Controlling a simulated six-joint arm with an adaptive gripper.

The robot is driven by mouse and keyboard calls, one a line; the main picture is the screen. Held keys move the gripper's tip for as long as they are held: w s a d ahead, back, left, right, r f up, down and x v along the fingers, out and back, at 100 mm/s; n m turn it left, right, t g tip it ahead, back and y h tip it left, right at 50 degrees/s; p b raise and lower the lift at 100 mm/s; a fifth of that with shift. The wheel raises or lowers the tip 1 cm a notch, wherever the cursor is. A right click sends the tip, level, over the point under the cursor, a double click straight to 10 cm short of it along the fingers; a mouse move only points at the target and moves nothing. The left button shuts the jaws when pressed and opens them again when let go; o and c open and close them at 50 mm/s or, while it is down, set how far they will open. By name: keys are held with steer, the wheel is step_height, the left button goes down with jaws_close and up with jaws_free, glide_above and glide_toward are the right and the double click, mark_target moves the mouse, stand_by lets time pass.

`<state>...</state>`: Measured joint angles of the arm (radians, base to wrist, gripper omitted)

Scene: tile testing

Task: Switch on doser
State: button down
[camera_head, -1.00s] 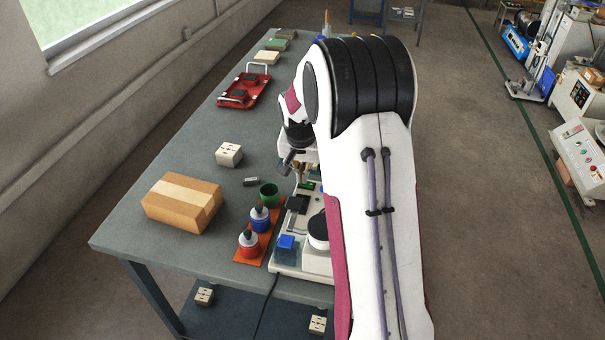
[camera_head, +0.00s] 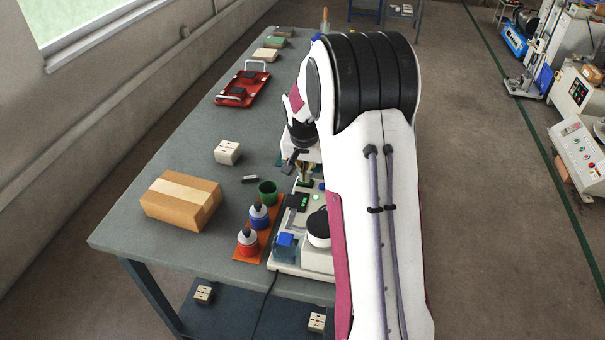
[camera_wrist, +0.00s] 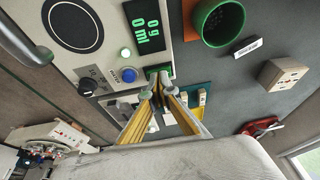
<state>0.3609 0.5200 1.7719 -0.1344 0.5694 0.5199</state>
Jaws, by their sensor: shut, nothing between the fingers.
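The doser is the white bench device (camera_head: 283,268) at the table's near right edge, partly hidden behind my arm. Its display (camera_wrist: 149,28) is lit with green characters, and it also shows in the head view (camera_head: 303,200). In the head view my gripper (camera_head: 304,176) is mostly hidden.
A cardboard box (camera_head: 181,202), a cream block (camera_head: 227,152) and a red tray (camera_head: 242,88) are farther left.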

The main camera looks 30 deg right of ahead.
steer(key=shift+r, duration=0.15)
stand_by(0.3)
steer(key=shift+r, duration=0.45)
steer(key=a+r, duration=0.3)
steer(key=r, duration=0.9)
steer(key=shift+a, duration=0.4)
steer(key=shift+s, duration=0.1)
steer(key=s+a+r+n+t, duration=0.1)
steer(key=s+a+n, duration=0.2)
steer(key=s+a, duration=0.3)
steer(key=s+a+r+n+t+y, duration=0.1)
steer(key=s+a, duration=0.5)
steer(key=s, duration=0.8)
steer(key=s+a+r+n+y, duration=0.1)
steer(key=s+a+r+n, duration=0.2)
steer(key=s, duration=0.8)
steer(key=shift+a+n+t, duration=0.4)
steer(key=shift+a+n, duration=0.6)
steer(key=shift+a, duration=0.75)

· · ·

**Task details**
Quote the full listing above word for word; exclude every picture from the copy.

**Solution for this exercise**
Controlling a simulated six-joint arm with an adaptive gripper.

The robot is driven by mouse and keyboard calls, one a line; the main picture is the screen. Held keys move the gripper's tip for as long as they are held: w s a d ahead, back, left, right, r f up, down and x v along the fingers, out and back, at 100 mm/s; n m turn it left, right, t g tip it ahead, back and y h tip it left, right at 50 degrees/s; p b raise and lower the lift at 100 mm/s; a fifth of that with shift. The wheel raises or lowers the tip 1 cm a notch, wherever the cursor is. A right click sends the tip, level, over the point under the cursor, a double click straight to 10 cm short of it along the fingers; a mouse move only points at the target and moves nothing. The left button shuts the jaws when pressed and opens them again when let go; o and c open and close them at 50 mm/s or, while it is down, set how far they will open. By name: keys are held with steer, the wheel is step_height, the left button goes down with jaws_close and up with jaws_free, glide_above and glide_toward are the right and the double click, mark_target moves the mouse, stand_by lets time pass.

`<state>...</state>`: Measured joint angles of the arm (radians, base to wrist, gripper omitted)

Scene: tile testing

Task: Switch on doser
State: button down
[camera_head, -1.00s] 
[camera_head, +0.00s] 
[camera_wrist, +0.00s] 
<state>0.3609 0.5200 1.7719 -0.1344 0.5694 0.5199</state>
Jaws, by their sensor: shut, nothing between the fingers.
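The doser is the white bench device (camera_head: 283,268) at the table's near right edge, partly hidden behind my arm. Its display (camera_wrist: 149,28) is lit with green characters, and it also shows in the head view (camera_head: 303,200). In the head view my gripper (camera_head: 304,176) is mostly hidden.
A cardboard box (camera_head: 181,202), a cream block (camera_head: 227,152) and a red tray (camera_head: 242,88) are farther left.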

The main camera looks 30 deg right of ahead.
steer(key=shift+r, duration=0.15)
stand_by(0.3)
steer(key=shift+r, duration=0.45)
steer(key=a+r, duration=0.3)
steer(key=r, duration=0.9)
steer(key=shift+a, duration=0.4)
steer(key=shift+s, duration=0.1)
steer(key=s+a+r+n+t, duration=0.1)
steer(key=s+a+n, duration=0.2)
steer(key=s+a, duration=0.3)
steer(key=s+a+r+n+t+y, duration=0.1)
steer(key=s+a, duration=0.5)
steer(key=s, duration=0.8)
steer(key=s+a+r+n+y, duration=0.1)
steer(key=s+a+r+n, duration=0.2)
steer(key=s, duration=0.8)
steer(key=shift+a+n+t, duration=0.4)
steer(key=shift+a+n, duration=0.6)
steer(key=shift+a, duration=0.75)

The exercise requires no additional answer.